* [Excerpted data]:
-- begin --

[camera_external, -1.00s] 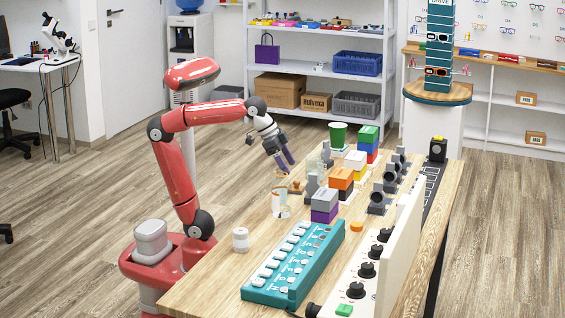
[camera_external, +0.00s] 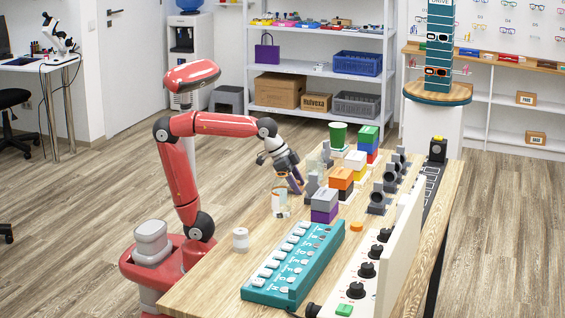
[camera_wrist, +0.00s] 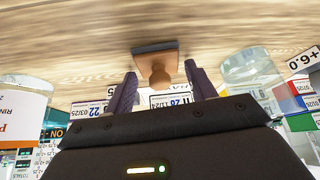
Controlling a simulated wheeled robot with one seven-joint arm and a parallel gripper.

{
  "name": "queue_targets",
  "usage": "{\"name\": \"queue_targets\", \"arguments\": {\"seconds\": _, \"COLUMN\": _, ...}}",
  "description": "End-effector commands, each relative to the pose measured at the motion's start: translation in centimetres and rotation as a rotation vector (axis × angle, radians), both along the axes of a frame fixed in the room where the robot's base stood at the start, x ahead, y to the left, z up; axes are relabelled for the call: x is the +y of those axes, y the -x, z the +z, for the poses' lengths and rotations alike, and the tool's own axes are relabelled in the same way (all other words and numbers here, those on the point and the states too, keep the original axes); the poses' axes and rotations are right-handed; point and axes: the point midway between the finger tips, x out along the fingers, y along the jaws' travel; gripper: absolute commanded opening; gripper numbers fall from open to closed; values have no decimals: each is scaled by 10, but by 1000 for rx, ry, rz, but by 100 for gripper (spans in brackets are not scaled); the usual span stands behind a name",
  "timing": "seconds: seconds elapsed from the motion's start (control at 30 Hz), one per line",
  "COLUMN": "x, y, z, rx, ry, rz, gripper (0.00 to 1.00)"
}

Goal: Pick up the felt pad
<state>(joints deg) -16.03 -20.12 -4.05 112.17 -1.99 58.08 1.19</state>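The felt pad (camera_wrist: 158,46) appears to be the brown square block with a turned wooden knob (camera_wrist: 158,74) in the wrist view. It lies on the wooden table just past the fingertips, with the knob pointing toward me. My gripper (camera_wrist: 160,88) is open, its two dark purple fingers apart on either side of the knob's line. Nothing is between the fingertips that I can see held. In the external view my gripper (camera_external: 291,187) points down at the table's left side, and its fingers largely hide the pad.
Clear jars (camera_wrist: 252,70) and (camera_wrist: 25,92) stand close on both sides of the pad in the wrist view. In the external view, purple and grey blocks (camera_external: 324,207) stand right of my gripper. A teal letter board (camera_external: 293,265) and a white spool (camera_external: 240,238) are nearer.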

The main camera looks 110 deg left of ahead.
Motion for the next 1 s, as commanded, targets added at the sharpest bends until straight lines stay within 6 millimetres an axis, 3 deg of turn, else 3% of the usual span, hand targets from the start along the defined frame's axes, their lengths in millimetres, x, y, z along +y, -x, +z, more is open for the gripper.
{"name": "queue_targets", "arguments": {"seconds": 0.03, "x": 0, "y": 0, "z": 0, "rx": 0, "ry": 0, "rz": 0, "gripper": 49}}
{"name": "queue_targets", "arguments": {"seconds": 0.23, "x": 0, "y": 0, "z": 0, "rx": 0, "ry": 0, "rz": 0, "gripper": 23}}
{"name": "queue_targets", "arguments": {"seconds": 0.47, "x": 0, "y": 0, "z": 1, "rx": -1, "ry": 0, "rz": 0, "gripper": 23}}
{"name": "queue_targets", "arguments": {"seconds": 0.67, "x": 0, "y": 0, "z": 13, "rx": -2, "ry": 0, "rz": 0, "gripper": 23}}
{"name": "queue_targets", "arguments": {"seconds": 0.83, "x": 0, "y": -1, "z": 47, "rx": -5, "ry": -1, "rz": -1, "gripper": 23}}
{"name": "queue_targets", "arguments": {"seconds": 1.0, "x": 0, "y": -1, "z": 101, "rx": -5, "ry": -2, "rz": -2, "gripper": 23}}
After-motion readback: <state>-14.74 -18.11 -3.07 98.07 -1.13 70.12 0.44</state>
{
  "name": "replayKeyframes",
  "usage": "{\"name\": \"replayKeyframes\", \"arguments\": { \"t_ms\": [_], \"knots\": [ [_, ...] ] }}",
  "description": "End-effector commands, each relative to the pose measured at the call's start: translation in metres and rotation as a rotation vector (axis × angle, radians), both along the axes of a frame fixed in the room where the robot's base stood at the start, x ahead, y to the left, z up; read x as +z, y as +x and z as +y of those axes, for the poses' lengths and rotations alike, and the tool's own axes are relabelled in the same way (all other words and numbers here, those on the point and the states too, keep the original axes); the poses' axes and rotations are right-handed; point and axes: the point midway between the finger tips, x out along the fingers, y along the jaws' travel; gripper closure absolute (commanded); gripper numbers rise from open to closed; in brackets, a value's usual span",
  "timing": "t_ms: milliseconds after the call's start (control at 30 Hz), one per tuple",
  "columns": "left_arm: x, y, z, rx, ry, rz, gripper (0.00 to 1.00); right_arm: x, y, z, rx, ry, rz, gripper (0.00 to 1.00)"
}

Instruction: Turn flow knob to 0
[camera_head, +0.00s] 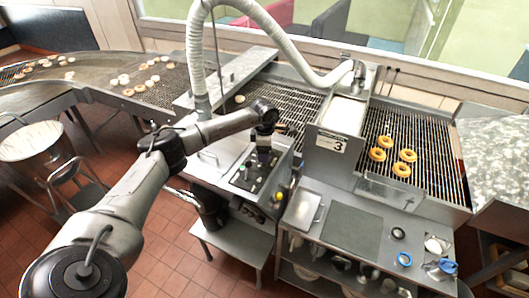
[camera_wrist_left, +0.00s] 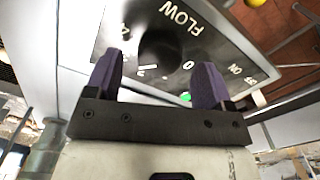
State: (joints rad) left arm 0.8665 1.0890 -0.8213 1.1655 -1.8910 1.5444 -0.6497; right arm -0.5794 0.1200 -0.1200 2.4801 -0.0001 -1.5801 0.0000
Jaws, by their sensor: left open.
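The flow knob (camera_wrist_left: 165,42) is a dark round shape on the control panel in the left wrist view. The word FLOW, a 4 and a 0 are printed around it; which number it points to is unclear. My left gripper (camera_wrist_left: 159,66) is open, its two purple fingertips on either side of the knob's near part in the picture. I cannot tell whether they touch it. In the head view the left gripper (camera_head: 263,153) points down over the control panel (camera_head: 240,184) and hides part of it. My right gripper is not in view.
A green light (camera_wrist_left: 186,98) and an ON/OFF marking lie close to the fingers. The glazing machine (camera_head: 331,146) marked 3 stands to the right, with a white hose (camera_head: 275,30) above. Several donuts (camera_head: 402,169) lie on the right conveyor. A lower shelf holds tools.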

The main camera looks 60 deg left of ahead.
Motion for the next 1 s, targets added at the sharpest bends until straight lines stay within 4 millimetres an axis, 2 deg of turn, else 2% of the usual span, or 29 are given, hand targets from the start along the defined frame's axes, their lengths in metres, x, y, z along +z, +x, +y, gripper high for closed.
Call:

-- end --

* [Do this]:
Copy exactly, and only, the lines from the one containing "at the motion's" through the one containing "Goal: Pick up the felt pad".

* [Exercise output]:
  "description": "End-effector commands, each relative to the pose measured at the motion's start: translation in centimetres and rotation as a rotation vector (axis × angle, radians), both along the axes of a frame fixed in the room where the robot's base stood at the start, x ahead, y to the left, z up; axes are relabelled for the call: x is the +y of those axes, y the -x, z the +z, for the poses' lengths and rotations alike, and the tool's own axes are relabelled in the same way (all other words and numbers here, those on the point and the states too, keep the original axes); the poses' axes and rotations are right-handed; point and axes: the point midway between the finger tips, x out along the fingers, y along the jaws' travel; gripper: absolute commanded opening; gripper numbers fall from open to closed; values have no decimals: each is scaled by 10, but by 1000 for rx, ry, rz, but by 100 for gripper (spans in brackets are not scaled); the usual span stands behind a name",
  "timing": "seconds: seconds elapsed from the motion's start (control at 30 Hz), one per line",
  "COLUMN": "x, y, z, rx, ry, rz, gripper (0.00 to 1.00)"
}

Goal: Pick up the felt pad

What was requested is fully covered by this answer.